• _Set exercise_:
Pick out each line containing the string "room" and copy it.
┏━━
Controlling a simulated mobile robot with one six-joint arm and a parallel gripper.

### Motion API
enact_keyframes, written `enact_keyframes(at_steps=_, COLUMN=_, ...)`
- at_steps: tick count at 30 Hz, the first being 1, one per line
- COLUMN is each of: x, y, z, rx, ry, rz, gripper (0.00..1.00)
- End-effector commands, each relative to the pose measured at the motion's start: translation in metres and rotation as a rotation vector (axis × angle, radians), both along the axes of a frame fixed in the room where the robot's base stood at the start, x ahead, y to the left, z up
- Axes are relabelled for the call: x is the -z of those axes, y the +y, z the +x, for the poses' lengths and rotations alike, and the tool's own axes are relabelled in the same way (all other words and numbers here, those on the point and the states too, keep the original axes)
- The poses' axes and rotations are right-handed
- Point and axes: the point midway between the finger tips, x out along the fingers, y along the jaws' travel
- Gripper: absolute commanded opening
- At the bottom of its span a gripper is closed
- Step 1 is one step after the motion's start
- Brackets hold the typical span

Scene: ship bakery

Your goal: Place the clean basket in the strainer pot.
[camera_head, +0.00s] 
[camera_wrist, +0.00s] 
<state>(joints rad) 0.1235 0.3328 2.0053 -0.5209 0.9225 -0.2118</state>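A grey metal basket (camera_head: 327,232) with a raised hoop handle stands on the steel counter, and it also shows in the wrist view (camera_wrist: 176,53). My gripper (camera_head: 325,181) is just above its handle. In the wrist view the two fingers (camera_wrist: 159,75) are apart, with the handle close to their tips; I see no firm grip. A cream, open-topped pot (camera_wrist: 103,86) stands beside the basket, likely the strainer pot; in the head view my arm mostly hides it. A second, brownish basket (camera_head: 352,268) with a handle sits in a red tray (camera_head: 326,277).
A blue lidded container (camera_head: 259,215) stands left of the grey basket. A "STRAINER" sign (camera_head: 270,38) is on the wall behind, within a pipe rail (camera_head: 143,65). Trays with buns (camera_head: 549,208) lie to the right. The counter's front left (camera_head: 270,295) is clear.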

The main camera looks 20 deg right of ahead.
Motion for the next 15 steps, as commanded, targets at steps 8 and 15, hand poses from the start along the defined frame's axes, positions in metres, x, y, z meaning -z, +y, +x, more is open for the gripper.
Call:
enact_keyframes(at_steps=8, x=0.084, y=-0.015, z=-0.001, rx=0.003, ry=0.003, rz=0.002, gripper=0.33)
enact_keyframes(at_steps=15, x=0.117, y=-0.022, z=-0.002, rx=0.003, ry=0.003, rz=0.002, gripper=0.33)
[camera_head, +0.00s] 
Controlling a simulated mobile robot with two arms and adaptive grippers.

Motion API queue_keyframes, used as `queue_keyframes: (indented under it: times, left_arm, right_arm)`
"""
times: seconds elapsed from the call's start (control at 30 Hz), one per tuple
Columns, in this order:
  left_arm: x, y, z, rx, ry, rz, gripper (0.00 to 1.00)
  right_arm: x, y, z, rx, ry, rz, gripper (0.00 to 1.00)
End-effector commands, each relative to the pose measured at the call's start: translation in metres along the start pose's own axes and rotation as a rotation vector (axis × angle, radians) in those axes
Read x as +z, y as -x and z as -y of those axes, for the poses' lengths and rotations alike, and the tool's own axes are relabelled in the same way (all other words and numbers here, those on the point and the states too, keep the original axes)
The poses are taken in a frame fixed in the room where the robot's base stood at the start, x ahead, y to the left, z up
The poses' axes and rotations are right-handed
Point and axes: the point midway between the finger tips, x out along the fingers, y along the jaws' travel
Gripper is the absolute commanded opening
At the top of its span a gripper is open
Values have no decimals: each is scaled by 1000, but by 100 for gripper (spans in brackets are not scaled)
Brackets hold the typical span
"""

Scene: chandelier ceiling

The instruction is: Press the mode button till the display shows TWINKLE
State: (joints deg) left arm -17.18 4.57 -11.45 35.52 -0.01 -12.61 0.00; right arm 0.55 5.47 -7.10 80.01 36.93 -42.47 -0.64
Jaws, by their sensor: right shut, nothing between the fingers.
┗━━
• _Full solution_:
- End-effector commands, each relative to the pose measured at the motion's start: translation in metres and rotation as a rotation vector (axis × angle, radians), both along the axes of a frame fixed in the room where the robot's base stood at the start, x ahead, y to the left, z up
The poses are taken in a frame fixed in the room where the robot's base stood at the start, x ahead, y to the left, z up

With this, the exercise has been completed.